Still that does sound like too many rooms for one circuit but maybe updating that design has been too expensive to make a priority before now. Electrical panels, breakers and wiring deteriorate with age too and it sounds like it is time to invest in those expensive repairs to avoid even more expensive (and possibly tragic) fires.


Technically, many of those appliances you listed actually drew more power than their highly-efficient modern-day equivalents.


A better argument, perhaps, would be that back then, we only had 2-3 things to plug in, whereas now, we have 6-10, and regardless of the higher efficiency, the draw is greater?


Just speculation, but that’s my first thought… too many plugs and powerstrips all adding up to a demand that the j-box was not designed to hold.


I’m no electrician, but three bedrooms on one breaker seems excessive.

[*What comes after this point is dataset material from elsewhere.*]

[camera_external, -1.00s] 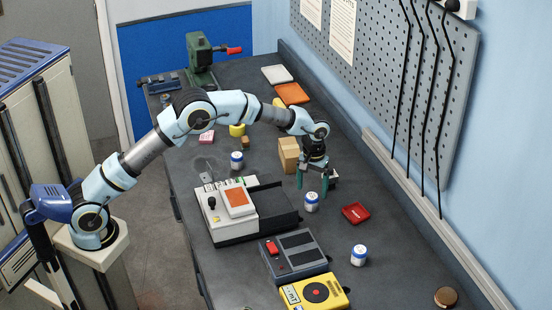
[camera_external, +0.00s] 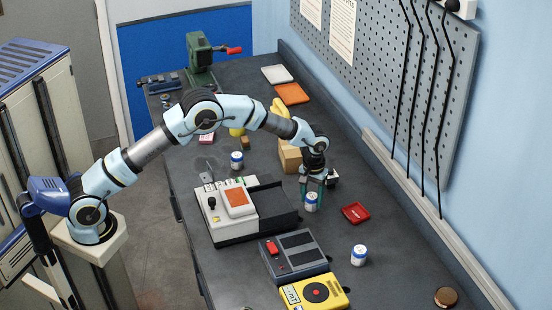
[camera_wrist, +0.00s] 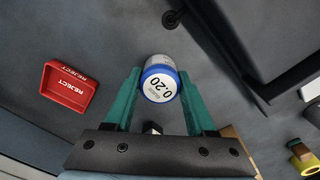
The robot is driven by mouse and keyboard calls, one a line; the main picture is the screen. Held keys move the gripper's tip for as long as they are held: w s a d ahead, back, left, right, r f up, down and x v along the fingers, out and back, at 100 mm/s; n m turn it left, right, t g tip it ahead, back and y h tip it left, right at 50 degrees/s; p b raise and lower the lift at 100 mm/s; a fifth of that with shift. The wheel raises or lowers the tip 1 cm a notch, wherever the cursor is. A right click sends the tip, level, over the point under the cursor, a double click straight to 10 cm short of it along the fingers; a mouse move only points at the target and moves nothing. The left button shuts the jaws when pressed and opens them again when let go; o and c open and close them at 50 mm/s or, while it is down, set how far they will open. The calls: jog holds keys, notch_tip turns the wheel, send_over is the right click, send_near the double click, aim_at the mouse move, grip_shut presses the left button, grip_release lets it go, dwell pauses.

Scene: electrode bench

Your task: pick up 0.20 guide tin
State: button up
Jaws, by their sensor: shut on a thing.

My house (20 years old) has a 20 amp breaker assigned to each bedroom for plugs (total of 6 outlets in each room) with the lights on a different 15 amp breaker.


Perhaps commercial wiring is different – does anyone know about this stuff?


Rule of thumb: unless you had your house custom-built with an Architect overseeing the engineering teams, you likely got the cheapest possible, minimum requirement by code.


A friend of ours has a neighbor who had pipes burst recently – the house was built in the early 2000’s, and the water pipes burst already. They paid over $500K for the house (typical SLO track home at the time of purchase) and still got to experience the low-bid effect.


In the words of America’s first man in space, Alan B. Sheppard:

It’s a very sobering feeling to be up in space and realize that one’s safety factor was determined by the lowest bidder on a government contract.